Right from the start, the conference left no doubt that semantic web technologies are now mature enough to be deployed to real-world applications in many industries. There was a general impression that we are now at a point where semantic solutions are really taking off.
In the opening keynote talk, Phil Archer, W3C, gave many examples to demonstrate how widespread the application of semantic web technologies and Linked Data already is today. Among others, they are used by governmental organisations, including the E.U., libraries, publishers and the media industries in general, health care, the finance industry, e-commerce and the automotive industry. This success has been made possible by the development of solid and widely used standards (RDF, SPARQL, SKOS, …) Furthermore, we now have a mature technology stack that allows us to build semantic applications at enterprise level. Finally, Phil noted a growth in the number of system integrator companies that train their consultants in semantic web technologies. And indeed, there were a lot of consultants and developers new to semantic web technologies and who had come to the conference eager to learn.
The SEMANTiCS conference featured case studies of applied semantic web and Linked Data technologies from a broad variety of industries. According to the organisers, more than half of the 45 talks were from industry, which is another indication that the Semantic Web has spread beyond academia.
Sofia Angeltou described the use of Linked Data at the BBC. She explained that annotating and linking data has been a very efficient way to share content across editorial departments and a lightweight approach to data integration. The use of Linked Data as a successful integration strategy within and beyond an organisation, while leaving existing systems mostly unchanged, was a recurring theme at the conference. This alone could be an argument for the use of semantic web and Linked Data technologies. Another interesting aspect was that the BBC takes an agile approach to expanding their ontologies. They have an established process to grow the ontologies on demand and they focus on specific editorial topics, such as the 2012 Olympics and the Scottish independence referendum, to introduce the use of ontologies. This process seems to facilitate the introduction of semantic web technologies, especially in large organisations.
Other talks included case studies of Healthdirect Australia, an impressive platform to provide health-related content and (self-) services; “ZEIT ONLINE”, semantic support for content management of the online edition of one of Germany’s most important weekly newspapers; and JURION, a semantically supported legal knowledge management and search solution by Wolters Kluwer, Germany.
I particularly liked the case study of Oerlikon Metco’s knowledge portal because it demonstrated that semantic technologies are relevant not only for companies that primarily create, publish or manage content or knowledge. Oerlikon Metco is a leading manufacturer of surface solutions (coatings, sprays, etc.) who have built a platform that provides a centralised portal to all internal technical information using MS SharePoint and semantic technologies. The portal has a great positive impact on the accessibility and diffusion of information across sub-divisions of the company and on response times to customer requests.
Semantic web technology and beyond
A number of conference talks gave insight into the available semantic web technology stack. Semantic technology has reached maturity and is used in many applications today. There also were a lot of poster sessions and research papers which showed that we can expect many more exciting semantic solutions in the future.
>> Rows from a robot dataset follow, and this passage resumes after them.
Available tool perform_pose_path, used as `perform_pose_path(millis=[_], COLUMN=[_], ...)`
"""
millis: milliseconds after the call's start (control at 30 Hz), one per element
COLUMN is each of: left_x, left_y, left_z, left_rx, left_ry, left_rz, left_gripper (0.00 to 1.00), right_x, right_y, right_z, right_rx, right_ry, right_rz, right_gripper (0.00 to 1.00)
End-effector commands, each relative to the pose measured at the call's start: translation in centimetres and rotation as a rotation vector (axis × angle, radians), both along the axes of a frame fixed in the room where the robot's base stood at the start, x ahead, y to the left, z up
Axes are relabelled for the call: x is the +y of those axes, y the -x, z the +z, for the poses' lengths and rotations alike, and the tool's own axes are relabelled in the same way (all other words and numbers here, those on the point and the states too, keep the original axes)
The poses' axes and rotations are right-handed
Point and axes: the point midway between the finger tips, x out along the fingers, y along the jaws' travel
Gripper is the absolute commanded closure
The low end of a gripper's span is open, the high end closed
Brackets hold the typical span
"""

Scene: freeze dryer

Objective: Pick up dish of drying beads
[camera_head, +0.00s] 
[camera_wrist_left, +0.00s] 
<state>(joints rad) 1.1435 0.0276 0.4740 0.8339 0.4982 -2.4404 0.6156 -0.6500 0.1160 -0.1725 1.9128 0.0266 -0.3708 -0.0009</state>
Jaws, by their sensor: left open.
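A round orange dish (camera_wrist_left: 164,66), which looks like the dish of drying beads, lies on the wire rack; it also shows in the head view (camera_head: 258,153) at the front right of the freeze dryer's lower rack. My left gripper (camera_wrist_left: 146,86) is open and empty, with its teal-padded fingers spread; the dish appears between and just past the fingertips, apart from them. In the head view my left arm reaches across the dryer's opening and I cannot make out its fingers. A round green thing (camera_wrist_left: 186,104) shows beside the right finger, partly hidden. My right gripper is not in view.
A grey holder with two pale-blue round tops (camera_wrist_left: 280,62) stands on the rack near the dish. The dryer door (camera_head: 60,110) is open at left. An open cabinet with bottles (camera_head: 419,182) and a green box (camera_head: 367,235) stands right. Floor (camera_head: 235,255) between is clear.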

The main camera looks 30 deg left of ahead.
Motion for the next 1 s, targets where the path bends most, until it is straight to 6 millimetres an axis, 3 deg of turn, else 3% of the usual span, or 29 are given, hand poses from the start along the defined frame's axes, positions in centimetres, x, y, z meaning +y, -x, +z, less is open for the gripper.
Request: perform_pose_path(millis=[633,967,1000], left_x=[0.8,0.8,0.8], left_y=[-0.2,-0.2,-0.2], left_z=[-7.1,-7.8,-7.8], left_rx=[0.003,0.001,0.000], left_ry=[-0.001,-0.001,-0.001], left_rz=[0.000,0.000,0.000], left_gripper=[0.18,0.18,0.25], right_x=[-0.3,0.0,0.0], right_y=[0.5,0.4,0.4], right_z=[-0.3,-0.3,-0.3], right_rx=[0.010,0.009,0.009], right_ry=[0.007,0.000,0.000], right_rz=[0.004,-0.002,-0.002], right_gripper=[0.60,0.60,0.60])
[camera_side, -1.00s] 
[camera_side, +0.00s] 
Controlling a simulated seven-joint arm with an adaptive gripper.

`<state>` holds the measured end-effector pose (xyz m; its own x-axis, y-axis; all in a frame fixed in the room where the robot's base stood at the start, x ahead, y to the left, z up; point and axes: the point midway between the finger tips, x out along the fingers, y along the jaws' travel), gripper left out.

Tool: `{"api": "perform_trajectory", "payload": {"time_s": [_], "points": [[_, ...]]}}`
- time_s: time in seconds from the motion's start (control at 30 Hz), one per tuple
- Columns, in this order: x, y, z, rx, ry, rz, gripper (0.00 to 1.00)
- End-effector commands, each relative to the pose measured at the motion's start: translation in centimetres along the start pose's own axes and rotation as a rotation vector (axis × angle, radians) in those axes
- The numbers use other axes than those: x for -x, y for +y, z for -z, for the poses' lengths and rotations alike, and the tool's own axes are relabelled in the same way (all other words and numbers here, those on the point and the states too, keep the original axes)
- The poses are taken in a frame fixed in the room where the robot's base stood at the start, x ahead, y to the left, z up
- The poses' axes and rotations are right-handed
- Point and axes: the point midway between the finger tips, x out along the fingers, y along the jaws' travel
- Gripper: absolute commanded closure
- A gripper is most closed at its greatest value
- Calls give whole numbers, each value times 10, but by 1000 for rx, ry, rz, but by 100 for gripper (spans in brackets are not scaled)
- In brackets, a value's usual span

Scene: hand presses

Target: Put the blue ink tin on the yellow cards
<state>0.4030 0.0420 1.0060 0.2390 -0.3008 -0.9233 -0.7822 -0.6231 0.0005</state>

One of the most popular databases for Semantic Web applications is the Virtuoso server by OpenLink Software, which also has an Open Source edition. Orri Erling gave an impressive keynote talk, in which he explained the challenges to implement a very fast SPARQL-enabled database. According to his experience, the main source of slow queries are not-optimal query plans. It is hard to optimise query plans, given the schemaless nature of triple stores. On the other hand, Virtuoso, when used as an SQL database, is magnitudes faster than a MySQL database (Star Schema Benchmark). In order to make Virtuoso even faster when used as a SPARQL database, the developers are trying to discover and explore structures in triple store data and then apply optimisations that are known to work for SQL tables.
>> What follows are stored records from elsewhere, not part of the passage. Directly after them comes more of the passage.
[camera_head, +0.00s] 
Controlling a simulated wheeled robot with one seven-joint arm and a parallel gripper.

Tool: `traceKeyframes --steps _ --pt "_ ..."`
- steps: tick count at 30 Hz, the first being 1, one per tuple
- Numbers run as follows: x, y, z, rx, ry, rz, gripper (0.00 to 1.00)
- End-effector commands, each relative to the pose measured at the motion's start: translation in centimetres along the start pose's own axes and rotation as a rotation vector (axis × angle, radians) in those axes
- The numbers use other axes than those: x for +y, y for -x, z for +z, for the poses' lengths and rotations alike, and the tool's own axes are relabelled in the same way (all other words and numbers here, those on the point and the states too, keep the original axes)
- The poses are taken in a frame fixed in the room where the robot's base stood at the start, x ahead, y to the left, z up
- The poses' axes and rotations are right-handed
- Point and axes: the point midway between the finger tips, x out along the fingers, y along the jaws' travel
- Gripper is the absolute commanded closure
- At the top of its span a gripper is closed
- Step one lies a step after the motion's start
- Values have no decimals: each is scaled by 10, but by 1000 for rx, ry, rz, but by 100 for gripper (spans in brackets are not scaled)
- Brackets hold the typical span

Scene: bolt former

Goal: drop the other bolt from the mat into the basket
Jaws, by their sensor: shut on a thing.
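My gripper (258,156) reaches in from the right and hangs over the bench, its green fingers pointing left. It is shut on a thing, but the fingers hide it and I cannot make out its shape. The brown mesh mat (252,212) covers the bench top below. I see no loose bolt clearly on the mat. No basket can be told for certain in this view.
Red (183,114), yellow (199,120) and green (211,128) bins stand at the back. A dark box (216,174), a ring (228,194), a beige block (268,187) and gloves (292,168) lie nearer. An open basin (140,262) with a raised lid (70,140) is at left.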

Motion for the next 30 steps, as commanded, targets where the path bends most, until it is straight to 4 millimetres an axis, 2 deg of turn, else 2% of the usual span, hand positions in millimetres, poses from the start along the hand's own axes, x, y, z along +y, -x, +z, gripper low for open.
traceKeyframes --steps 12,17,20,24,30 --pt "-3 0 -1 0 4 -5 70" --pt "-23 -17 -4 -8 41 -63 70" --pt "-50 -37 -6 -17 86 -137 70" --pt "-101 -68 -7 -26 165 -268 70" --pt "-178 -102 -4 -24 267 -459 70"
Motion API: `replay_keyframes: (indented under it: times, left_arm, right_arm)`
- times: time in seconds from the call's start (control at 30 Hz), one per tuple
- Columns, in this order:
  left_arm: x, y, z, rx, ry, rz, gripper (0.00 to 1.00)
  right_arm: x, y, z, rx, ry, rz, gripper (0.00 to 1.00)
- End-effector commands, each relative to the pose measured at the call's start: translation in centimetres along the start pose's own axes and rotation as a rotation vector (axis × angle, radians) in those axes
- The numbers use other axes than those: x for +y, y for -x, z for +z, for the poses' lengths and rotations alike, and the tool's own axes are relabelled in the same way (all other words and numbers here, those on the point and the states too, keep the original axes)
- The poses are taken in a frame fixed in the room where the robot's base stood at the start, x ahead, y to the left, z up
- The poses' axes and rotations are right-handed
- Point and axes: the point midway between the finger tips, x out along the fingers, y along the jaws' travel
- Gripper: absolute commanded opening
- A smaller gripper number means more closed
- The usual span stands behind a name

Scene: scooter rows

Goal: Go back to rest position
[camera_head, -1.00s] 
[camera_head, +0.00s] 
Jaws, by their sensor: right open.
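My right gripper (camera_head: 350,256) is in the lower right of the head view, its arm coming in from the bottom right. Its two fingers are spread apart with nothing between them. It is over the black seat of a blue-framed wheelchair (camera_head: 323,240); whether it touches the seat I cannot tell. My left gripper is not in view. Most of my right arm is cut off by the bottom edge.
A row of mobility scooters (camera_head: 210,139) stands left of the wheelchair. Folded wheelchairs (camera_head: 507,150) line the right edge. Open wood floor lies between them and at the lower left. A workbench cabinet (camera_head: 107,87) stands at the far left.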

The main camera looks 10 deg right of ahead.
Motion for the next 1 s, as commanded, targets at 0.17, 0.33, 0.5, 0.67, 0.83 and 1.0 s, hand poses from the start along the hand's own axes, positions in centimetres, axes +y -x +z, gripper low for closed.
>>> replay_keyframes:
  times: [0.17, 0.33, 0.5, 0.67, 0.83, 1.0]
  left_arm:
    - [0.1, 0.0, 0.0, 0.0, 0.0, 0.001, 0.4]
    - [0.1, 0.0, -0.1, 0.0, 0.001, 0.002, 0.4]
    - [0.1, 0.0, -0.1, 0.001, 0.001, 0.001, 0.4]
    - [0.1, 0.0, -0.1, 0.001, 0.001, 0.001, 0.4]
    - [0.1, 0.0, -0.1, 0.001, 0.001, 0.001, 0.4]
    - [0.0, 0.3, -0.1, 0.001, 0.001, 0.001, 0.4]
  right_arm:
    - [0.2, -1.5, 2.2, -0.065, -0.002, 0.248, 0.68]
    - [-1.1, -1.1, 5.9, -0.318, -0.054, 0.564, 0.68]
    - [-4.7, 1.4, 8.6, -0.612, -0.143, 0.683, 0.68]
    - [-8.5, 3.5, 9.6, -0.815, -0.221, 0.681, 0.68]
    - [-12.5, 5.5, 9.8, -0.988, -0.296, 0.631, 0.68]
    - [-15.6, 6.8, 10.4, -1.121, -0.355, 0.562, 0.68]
Virtuoso is also part of the Linked Data Stack, which was presented at the conference. This data stack has been compiled by the E.U. funded LOD2 project. The components of this stack cover probably all aspects of managing Linked Data, including authoring, storage, linking, search and quality assurance. They are downloadable as Debian packages and Virtual Machines. The project is currently approaching its final release. After completion, the components will continue to be available under the name Linked Data Stack at this location.
I especially liked Andreas Blumauer’s talk. Although he had a great tool to show – Semantic WebCompany’s PoolParty Semantic Suite – he reminded us that technology is not everything and he shared his insights in the planning of semantic web projects and semantic data management. He suggested to start with a simple SKOS-based taxonomy and only later turn this into an elaborated ontology and publish linkable data. This provides a better acceptance of semantic web technologies within an organisation and allows them to better recognise their requirements and build up required skills along the way.
My impression at the conference was that it seems obvious to almost everyone working with semantic web technologies that data quality and long-term data management by domain experts are crucial to building successful applications. As a search technology consultant, this particularly pleased me and is very different from usual experience as search tends to be seen merely as a technology – an approach which can make search applications fail.
Next year’s SEMANTiCS conference will take place in Vienna from 15th to 17th September, but semantic web technologies and Linked Data will probably come to you before!